For David, living deliberately started with a one–way plane ticket to Chile. “I didn't like high school that much and I always wanted to go to South America. When I told my parents what I wanted to do after graduation, they were like ‘Yeah, and I want to go to the moon.’” A couple days later, David boarded the plane with nothing but a suitcase and a stack of saved–up money.
“I was in a small town and I had no plans. I quickly realized that most activity happens at the bar, so I ordered a gin and tonic, and just started talking to people. The bartender’s grandmother happened to own an alfalfa farm, and I ended up working there for over a month.” Laughing, David says that he had brought his overalls and a guitar and passed most of his time on the farm harvesting crops and writing music.
“I then stumbled down to Patagonia and stayed for three months.” While there, he spent “81 days schlepping around a national park” and hiked the southern Andes, which he describes as the only planned part of his South American voyage.
Before his plane touched down in NYC on Christmas morning, he had already bought another one–way ticket, this time to Tanzania. “My mom thought I was crazy. I had no plan, no accommodations, no money.”
A week later, he found himself in a familiar scene, at a bar again drinking a gin and tonic. This time the bartender referred him to a local orphanage where he worked for nearly two months.
“I met some other Americans there and followed them around Africa. I ended up traveling to Kenya, Somalia, Malawi, Zanzibar, and South Africa.” Running out of money and tired of moving around, David then returned to Dar es Salaam on the coast of Tanzania. Again striking up a conversation with a local, he was offered free housing in return for working on a fishing boat. “I had never really been fishing, but he showed me the ropes. It’s pretty much all about patience, which I don’t have at all.”
Working from morning to sunset, David recalls that it was more cards, day–drinking, and falling asleep in the sun than labor. “Some of my friends from home came and joined me and we stayed in bunk beds on the beach. I didn’t leave for five months.”
“It really gave me an appreciation for what I had. There's poverty and poor infrastructure, but the people aren't ever sad. They are able to find happiness in everything. It's a resilience that I can only aspire to.”
In the fall of that year, David left behind life on the boat and returned to school. Where living deliberately once meant solo traveling the world, it now meant falling in love.
“I associate people with colors. I always have. I was looking around when I first got to King’s, just taking in my surroundings, and I saw someone. Imagine seeing a new color that you've never experienced. I didn't even know orange was there the whole time, and she just showed me every shade of orange. My whole world became so much more colorful. She gave me the full spectrum.”
It also meant falling out of love. “The color didn’t go away when she left. It’s a blessing and a curse. If I hadn’t known the color existed, I could just go on traveling and listening to my music and strumming my guitar, but I can’t unsee it. And I don’t want to.”
With an astrophysicist for a father and a computer–scientist–turned–poet for a mother, his analytical approach to life’s existential questions runs in the family. “My parents never told me that everything was fine. When I was like four, my mom would quote Hobbes who says ‘Life is nasty, brutish, and short.’”

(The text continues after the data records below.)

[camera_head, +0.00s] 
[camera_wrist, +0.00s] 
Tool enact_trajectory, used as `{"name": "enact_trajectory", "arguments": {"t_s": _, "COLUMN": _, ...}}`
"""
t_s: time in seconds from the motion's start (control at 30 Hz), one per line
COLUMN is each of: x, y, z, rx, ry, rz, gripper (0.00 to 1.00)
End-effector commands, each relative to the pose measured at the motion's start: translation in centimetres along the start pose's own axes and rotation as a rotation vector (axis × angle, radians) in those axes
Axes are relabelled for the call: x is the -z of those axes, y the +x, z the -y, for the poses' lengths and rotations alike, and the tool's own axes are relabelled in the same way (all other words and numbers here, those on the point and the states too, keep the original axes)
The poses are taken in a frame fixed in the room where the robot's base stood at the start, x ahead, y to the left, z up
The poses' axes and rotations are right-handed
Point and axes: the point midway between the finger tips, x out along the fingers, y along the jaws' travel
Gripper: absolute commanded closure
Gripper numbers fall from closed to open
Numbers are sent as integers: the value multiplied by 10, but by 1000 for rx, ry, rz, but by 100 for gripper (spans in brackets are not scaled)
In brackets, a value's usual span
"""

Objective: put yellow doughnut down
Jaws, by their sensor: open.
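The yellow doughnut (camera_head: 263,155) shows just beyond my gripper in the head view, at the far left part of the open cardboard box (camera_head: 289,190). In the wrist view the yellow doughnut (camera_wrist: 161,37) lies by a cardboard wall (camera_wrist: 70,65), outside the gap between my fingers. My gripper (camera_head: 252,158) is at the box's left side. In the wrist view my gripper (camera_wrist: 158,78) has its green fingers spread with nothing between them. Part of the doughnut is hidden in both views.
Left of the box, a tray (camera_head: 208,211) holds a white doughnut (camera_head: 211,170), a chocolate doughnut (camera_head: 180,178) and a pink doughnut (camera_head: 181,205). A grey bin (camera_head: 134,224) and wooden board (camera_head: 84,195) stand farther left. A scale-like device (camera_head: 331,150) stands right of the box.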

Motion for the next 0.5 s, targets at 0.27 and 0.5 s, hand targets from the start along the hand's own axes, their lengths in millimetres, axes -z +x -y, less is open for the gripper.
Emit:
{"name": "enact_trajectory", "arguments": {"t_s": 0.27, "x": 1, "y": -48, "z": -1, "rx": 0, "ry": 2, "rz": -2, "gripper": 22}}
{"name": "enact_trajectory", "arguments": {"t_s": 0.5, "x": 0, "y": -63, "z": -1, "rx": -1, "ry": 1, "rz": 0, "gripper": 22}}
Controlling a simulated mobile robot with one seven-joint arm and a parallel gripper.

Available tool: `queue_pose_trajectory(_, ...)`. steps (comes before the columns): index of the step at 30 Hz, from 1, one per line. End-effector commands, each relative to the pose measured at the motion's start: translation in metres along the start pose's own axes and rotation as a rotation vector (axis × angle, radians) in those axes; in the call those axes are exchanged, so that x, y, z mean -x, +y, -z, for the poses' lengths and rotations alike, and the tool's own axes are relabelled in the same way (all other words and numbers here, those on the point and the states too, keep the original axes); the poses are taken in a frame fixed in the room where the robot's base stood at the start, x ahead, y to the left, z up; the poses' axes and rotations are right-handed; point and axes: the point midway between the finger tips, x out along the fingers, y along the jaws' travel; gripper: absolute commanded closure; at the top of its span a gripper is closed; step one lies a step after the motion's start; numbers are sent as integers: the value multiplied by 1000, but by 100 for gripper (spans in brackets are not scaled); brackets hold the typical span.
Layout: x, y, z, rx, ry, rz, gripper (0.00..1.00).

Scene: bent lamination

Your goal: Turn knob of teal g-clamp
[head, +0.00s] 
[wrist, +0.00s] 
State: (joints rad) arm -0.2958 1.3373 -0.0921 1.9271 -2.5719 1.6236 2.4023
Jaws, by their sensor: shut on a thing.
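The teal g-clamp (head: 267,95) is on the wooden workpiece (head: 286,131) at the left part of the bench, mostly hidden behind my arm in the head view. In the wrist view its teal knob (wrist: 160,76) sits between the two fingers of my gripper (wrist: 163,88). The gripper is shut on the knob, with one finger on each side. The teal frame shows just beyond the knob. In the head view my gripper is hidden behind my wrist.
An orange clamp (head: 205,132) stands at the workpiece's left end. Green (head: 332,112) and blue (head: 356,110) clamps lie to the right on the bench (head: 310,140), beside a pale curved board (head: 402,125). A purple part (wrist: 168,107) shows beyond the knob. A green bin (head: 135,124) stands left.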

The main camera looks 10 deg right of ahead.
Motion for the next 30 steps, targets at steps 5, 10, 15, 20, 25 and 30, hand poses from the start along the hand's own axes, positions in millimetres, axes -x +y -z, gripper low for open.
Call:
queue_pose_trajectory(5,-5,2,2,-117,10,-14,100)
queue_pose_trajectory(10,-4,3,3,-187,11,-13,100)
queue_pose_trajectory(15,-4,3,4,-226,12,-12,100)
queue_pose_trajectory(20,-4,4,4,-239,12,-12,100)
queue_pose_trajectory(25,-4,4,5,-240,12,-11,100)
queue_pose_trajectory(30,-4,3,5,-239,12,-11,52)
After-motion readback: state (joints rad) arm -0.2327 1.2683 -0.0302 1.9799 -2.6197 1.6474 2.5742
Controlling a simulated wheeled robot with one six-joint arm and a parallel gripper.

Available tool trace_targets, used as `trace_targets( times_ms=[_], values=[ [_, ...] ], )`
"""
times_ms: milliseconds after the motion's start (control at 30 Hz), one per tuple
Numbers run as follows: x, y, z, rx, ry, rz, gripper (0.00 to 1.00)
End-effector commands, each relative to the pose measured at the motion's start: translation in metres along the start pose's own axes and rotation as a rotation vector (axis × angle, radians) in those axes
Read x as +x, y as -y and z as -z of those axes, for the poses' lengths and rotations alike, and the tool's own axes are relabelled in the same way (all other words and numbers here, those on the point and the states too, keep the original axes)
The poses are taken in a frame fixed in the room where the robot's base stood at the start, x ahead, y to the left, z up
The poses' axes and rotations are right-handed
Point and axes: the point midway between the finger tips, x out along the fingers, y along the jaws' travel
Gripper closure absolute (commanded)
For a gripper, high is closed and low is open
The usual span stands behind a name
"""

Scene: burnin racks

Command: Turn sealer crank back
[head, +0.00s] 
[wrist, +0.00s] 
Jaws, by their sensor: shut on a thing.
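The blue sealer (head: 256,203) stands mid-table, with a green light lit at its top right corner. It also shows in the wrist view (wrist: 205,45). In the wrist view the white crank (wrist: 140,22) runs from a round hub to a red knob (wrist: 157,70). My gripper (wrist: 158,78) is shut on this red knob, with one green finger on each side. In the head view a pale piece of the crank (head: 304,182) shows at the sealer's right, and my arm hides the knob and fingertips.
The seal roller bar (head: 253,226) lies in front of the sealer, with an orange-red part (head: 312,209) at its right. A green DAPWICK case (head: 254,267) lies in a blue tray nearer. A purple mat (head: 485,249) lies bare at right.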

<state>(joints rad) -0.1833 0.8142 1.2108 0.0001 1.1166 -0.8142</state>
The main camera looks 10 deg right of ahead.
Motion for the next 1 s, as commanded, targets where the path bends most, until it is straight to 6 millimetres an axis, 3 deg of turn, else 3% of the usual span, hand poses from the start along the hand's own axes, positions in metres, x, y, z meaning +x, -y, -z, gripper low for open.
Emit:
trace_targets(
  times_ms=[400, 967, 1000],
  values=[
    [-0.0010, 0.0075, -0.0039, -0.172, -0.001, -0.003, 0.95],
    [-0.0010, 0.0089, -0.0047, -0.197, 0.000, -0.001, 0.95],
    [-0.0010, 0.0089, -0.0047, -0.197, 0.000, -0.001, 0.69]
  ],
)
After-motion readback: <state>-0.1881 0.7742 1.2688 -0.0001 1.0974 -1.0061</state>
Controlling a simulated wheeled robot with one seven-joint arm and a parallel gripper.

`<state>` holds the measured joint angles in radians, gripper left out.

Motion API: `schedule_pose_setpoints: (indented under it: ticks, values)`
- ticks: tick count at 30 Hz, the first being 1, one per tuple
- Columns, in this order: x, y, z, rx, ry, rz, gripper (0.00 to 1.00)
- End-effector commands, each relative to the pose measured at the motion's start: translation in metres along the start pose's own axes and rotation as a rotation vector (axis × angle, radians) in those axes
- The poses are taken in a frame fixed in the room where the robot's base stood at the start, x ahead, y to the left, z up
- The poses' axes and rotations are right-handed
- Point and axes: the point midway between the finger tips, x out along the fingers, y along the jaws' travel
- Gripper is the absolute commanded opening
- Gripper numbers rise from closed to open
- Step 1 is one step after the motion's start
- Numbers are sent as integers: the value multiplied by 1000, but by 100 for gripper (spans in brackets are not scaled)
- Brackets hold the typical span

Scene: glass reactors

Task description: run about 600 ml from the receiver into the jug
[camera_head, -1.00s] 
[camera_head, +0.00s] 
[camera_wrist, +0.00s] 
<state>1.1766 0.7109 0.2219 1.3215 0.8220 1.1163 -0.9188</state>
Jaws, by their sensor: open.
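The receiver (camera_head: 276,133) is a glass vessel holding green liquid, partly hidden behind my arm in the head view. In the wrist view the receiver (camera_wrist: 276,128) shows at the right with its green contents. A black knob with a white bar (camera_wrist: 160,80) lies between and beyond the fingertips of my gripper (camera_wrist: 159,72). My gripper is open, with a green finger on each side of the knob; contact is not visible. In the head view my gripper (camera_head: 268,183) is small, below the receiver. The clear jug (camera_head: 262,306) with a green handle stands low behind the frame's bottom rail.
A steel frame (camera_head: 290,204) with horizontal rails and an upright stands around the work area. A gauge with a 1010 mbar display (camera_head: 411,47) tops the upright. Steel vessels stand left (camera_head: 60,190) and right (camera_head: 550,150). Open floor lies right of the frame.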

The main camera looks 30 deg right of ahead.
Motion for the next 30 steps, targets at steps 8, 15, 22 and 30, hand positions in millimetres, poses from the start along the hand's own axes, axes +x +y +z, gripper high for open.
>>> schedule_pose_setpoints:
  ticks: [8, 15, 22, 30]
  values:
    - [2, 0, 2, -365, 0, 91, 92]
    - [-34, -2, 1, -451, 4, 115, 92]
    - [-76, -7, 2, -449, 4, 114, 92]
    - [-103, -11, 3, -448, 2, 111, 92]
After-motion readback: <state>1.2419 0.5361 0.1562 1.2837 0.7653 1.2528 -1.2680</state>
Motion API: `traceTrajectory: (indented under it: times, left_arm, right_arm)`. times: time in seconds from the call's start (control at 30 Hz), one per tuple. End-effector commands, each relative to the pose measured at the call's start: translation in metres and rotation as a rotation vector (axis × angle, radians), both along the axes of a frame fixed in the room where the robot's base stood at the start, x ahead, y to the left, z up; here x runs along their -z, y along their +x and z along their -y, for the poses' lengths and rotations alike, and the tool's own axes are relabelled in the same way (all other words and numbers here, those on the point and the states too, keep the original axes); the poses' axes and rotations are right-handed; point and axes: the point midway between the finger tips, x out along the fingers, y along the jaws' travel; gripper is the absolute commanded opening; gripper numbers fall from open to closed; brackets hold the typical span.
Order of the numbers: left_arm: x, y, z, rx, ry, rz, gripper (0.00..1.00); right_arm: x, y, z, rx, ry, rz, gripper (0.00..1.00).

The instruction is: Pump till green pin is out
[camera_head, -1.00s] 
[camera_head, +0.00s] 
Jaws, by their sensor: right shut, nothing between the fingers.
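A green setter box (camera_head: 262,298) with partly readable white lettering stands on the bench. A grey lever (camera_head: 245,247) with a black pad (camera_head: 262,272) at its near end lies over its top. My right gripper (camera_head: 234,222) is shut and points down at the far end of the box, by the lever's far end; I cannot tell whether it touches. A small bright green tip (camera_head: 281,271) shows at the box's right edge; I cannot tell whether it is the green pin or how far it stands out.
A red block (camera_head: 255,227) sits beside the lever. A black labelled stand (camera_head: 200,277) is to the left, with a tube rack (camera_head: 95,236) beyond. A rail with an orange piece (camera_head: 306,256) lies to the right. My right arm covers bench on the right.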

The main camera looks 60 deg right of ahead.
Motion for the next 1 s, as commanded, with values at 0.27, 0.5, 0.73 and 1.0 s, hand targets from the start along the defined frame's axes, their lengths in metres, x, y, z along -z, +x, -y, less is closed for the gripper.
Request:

With this kind of upbringing, David was never fooled into thinking life contained only moments of falling in love. He finds happiness even in the heartbreak.
As he’s wandered across the world—sometimes feeling lonely and sometimes not—his only constant has been music. “I picked up the guitar when I was 15. I also started writing poetry around that time, so I’d write songs, mostly about people. Music gives me a sense of closure with the moments that I've had.” It comes as little surprise that he uses songwriting as a means of navigating his stumblings in love, with songs such as “Sophie in Green.”
Naturally, David started a radio show at King’s called LoveLine. “The way it works is that each guest picks three songs and the hosts picks one, and then everybody explains why they picked the songs they picked and this kind of drips into conversation about other things.”
Once a week, the show breaks away from music and lives up to its namesake. “We’ll bring in two people and make it like a blind date. They've never met each other, but they're talking to each other. They each get ten seconds to respond to some kind of personal question. It’s super honest—they usually want to cultivate a relationship with someone.”
David’s latest adventure is Penn. He was encouraged by his advisor to study at Penn because of its innovative English courses. “Right now, I'm taking 'Intro to Creative Writing: Ordinary Life.' It's a lot of poetry writing, which is right back to my roots.”
In the chaos of finding summer internships and studying for midterms that never seem to end, David serves as a reminder that much of what makes life worth living exists between sections on LinkedIn.
Whether he is ordering a gin and tonic in a bar far away from home, or falling in love with a girl in a school that will become home, David embraces the fragments, the missteps, the words lost in translation, the bittersweet goodbyes, the confusing, unpredictable allure of a life lived deliberately. Of a life lived in color.